### REQUEST
Repeat the listing in full, preserving every character.

* begin PROVIDED DATA *

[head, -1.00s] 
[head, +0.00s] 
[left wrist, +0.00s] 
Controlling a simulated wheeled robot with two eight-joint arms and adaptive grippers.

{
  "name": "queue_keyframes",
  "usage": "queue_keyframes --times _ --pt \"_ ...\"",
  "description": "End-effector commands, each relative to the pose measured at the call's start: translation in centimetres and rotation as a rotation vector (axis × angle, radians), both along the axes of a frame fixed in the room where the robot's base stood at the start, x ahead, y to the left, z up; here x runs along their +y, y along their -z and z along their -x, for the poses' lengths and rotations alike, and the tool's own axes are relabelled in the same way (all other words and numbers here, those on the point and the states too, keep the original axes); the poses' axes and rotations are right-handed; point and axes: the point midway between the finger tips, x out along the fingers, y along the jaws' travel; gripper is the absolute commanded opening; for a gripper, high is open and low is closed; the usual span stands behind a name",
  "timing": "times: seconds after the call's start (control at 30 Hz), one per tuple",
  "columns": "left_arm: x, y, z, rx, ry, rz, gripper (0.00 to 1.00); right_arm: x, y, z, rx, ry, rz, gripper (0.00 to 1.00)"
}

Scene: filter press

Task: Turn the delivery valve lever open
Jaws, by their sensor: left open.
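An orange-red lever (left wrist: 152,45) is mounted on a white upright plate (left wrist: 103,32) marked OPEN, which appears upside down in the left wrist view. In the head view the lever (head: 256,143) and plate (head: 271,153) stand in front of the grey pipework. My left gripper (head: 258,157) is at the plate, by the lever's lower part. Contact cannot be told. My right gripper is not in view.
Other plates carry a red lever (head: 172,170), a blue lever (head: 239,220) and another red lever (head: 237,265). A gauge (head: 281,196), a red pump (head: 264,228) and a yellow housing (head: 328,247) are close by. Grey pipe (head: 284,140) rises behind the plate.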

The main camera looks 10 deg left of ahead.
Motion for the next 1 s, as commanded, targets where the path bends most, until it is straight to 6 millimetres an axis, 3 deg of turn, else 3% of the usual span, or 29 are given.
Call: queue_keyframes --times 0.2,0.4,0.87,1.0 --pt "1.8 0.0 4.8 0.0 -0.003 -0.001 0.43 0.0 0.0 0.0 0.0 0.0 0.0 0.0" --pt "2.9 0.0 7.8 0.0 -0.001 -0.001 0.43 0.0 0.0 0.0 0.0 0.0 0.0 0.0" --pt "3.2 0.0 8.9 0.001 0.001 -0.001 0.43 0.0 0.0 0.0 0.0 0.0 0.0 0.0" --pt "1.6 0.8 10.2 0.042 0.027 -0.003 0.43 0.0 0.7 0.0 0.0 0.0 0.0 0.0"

* end PROVIDED DATA *

### CORRECT ANSWER
[head, -1.00s] 
[head, +0.00s] 
[left wrist, +0.00s] 
Controlling a simulated wheeled robot with two eight-joint arms and adaptive grippers.

{
  "name": "queue_keyframes",
  "usage": "queue_keyframes --times _ --pt \"_ ...\"",
  "description": "End-effector commands, each relative to the pose measured at the call's start: translation in centimetres and rotation as a rotation vector (axis × angle, radians), both along the axes of a frame fixed in the room where the robot's base stood at the start, x ahead, y to the left, z up; here x runs along their +y, y along their -z and z along their -x, for the poses' lengths and rotations alike, and the tool's own axes are relabelled in the same way (all other words and numbers here, those on the point and the states too, keep the original axes); the poses' axes and rotations are right-handed; point and axes: the point midway between the finger tips, x out along the fingers, y along the jaws' travel; gripper is the absolute commanded opening; for a gripper, high is open and low is closed; the usual span stands behind a name",
  "timing": "times: seconds after the call's start (control at 30 Hz), one per tuple",
  "columns": "left_arm: x, y, z, rx, ry, rz, gripper (0.00 to 1.00); right_arm: x, y, z, rx, ry, rz, gripper (0.00 to 1.00)"
}

Scene: filter press

Task: Turn the delivery valve lever open
Jaws, by their sensor: left open.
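An orange-red lever (left wrist: 152,45) is mounted on a white upright plate (left wrist: 103,32) marked OPEN, which appears upside down in the left wrist view. In the head view the lever (head: 256,143) and plate (head: 271,153) stand in front of the grey pipework. My left gripper (head: 258,157) is at the plate, by the lever's lower part. Contact cannot be told. My right gripper is not in view.
Other plates carry a red lever (head: 172,170), a blue lever (head: 239,220) and another red lever (head: 237,265). A gauge (head: 281,196), a red pump (head: 264,228) and a yellow housing (head: 328,247) are close by. Grey pipe (head: 284,140) rises behind the plate.

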The main camera looks 10 deg left of ahead.
Motion for the next 1 s, as commanded, targets where the path bends most, until it is straight to 6 millimetres an axis, 3 deg of turn, else 3% of the usual span, or 29 are given.
Call: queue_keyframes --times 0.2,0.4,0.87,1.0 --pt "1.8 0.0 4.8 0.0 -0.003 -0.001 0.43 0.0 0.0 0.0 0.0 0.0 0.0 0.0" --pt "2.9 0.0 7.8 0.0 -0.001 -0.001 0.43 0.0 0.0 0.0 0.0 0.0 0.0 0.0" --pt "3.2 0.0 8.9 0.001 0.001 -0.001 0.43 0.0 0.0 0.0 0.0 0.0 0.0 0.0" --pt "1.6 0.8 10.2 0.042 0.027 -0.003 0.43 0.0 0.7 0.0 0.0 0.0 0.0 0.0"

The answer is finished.